* **WHAT IS ASKED**
Output the material below in full, exactly as it is.

════════════════════

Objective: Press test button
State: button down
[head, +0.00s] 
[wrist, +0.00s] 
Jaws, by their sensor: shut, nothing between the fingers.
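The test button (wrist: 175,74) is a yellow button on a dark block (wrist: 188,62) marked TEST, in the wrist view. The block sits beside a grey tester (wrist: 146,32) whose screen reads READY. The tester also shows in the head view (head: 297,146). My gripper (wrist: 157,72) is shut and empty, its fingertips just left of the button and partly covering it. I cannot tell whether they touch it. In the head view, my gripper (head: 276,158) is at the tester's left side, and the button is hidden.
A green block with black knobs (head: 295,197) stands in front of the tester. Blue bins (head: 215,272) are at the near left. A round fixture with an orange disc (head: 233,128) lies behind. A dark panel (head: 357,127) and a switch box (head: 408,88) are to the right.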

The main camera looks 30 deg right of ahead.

════════════════════

* **OUTPUT FOR THIS EXERCISE**
Objective: Press test button
State: button down
[head, +0.00s] 
[wrist, +0.00s] 
Jaws, by their sensor: shut, nothing between the fingers.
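The test button (wrist: 175,74) is a yellow button on a dark block (wrist: 188,62) marked TEST, in the wrist view. The block sits beside a grey tester (wrist: 146,32) whose screen reads READY. The tester also shows in the head view (head: 297,146). My gripper (wrist: 157,72) is shut and empty, its fingertips just left of the button and partly covering it. I cannot tell whether they touch it. In the head view, my gripper (head: 276,158) is at the tester's left side, and the button is hidden.
A green block with black knobs (head: 295,197) stands in front of the tester. Blue bins (head: 215,272) are at the near left. A round fixture with an orange disc (head: 233,128) lies behind. A dark panel (head: 357,127) and a switch box (head: 408,88) are to the right.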

The main camera looks 30 deg right of ahead.

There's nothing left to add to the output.